DATA ROWS>
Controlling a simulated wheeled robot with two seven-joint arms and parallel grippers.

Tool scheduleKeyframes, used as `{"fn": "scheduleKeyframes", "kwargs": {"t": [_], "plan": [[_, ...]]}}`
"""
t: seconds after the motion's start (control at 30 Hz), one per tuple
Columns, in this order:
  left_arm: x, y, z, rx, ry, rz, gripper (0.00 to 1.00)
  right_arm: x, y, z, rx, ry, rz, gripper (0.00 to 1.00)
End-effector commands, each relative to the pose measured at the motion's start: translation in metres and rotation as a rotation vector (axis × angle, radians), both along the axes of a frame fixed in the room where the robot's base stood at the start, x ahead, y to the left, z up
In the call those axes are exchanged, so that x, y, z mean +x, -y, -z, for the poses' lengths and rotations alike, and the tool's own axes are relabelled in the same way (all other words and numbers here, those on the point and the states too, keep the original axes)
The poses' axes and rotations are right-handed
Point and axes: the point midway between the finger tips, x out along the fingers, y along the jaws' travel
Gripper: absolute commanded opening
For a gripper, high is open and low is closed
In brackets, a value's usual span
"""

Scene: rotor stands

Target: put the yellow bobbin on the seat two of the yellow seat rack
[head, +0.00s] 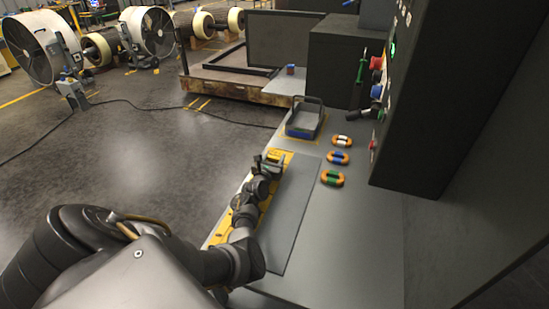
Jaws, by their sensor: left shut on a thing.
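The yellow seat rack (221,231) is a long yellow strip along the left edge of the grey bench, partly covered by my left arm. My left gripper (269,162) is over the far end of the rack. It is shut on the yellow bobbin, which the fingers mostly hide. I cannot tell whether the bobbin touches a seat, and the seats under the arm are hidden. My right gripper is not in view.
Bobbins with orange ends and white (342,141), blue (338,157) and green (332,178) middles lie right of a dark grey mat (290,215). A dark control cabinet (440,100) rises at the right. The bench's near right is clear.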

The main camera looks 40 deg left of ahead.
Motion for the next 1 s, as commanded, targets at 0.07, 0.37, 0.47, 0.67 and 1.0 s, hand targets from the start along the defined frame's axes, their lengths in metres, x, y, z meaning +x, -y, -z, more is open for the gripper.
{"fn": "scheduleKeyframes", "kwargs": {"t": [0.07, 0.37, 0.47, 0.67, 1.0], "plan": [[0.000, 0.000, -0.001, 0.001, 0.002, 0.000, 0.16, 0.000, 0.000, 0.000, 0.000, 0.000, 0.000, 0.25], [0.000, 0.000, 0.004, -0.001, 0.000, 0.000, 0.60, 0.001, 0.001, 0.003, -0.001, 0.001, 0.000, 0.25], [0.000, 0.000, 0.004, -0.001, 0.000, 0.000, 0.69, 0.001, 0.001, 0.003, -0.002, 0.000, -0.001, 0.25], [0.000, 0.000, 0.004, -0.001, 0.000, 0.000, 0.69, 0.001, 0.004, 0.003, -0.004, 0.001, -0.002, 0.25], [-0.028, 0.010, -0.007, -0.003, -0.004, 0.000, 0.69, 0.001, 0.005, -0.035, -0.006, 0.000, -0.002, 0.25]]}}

--

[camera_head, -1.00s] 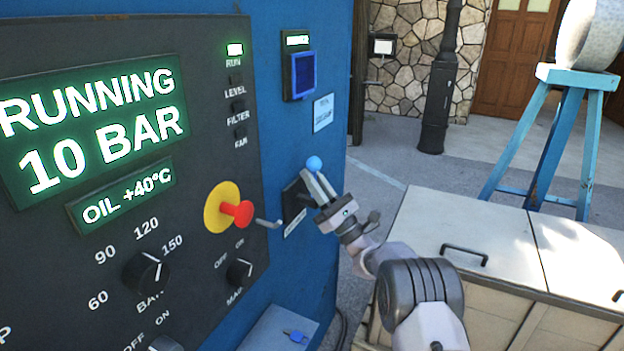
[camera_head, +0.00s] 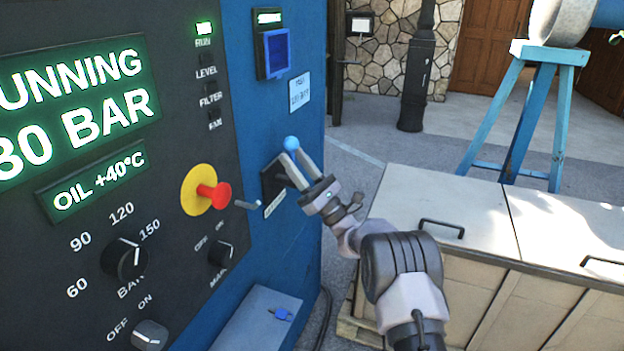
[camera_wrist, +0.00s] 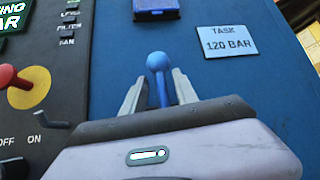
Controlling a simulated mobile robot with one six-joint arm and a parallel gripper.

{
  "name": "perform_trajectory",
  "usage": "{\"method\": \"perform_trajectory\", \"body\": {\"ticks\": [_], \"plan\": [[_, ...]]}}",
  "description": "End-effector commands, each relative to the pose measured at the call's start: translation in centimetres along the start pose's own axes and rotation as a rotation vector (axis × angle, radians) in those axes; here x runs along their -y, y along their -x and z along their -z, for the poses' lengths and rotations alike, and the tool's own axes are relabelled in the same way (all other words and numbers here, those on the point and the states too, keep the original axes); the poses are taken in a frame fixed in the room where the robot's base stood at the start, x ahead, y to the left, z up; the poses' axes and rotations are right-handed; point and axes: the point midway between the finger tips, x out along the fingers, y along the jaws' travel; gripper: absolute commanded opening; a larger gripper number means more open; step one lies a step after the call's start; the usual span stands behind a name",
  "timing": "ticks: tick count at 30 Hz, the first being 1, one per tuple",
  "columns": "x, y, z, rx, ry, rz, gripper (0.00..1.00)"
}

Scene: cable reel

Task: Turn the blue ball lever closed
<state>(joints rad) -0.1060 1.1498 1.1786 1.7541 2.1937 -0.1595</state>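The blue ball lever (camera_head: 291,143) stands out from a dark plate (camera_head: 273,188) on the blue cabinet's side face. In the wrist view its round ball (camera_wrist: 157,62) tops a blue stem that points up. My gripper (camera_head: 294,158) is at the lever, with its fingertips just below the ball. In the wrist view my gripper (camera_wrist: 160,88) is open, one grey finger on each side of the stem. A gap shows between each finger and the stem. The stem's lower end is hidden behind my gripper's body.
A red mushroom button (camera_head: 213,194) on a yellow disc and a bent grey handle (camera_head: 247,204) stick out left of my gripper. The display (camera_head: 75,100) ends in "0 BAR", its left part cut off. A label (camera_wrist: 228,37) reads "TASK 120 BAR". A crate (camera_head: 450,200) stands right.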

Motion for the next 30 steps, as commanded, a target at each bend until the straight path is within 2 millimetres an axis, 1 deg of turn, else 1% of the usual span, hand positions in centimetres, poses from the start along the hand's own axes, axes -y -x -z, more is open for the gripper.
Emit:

WORK TO BE COMPLETED>
Using the listing, collect all lines in which the string "closed" is found.

ANSWER TO THE PROBLEM>
For a gripper, high is open and low is closed
Task: Turn the blue ball lever closed

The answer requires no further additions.